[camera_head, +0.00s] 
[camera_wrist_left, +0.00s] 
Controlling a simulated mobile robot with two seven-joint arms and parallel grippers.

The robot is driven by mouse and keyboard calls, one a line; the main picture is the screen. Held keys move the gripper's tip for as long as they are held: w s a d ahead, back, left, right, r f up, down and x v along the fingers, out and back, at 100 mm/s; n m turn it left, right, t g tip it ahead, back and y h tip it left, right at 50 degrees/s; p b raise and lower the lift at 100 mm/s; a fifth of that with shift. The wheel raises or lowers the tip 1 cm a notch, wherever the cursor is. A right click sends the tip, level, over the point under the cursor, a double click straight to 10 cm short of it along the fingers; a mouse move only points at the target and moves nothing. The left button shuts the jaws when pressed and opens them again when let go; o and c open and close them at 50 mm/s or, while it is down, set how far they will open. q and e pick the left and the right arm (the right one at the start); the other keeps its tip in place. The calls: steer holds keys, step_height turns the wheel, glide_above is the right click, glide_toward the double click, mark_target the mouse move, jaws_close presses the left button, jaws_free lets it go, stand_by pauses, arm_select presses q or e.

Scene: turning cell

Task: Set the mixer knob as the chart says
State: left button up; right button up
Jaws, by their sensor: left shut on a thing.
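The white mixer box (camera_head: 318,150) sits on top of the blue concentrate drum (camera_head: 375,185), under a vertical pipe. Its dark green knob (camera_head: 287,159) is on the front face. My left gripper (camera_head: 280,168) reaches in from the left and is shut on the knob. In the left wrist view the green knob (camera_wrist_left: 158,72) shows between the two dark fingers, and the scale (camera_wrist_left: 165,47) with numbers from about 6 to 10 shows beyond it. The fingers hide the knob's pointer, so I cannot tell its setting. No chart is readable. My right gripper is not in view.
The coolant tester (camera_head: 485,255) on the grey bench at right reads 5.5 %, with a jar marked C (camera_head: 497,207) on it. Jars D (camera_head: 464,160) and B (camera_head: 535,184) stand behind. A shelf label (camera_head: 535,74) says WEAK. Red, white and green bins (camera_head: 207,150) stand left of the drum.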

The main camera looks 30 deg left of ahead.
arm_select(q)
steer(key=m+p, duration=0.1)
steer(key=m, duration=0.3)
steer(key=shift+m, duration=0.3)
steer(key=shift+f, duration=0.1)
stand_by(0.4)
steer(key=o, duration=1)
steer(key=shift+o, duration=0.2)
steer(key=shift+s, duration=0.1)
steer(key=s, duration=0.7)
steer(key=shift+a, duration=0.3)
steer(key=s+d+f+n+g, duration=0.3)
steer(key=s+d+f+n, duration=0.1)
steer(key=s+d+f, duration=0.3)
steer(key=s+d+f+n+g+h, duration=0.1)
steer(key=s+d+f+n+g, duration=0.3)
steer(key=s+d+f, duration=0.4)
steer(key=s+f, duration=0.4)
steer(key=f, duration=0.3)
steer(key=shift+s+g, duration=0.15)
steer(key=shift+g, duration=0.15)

**Your task:** Copy out precisely the lines from the line with "Scene: turning cell" to the line with "State: left button up; right button up" in the material above, including those two lines and omitting all the rest.

**Exercise output:**
Scene: turning cell

Task: Set the mixer knob as the chart says
State: left button up; right button up

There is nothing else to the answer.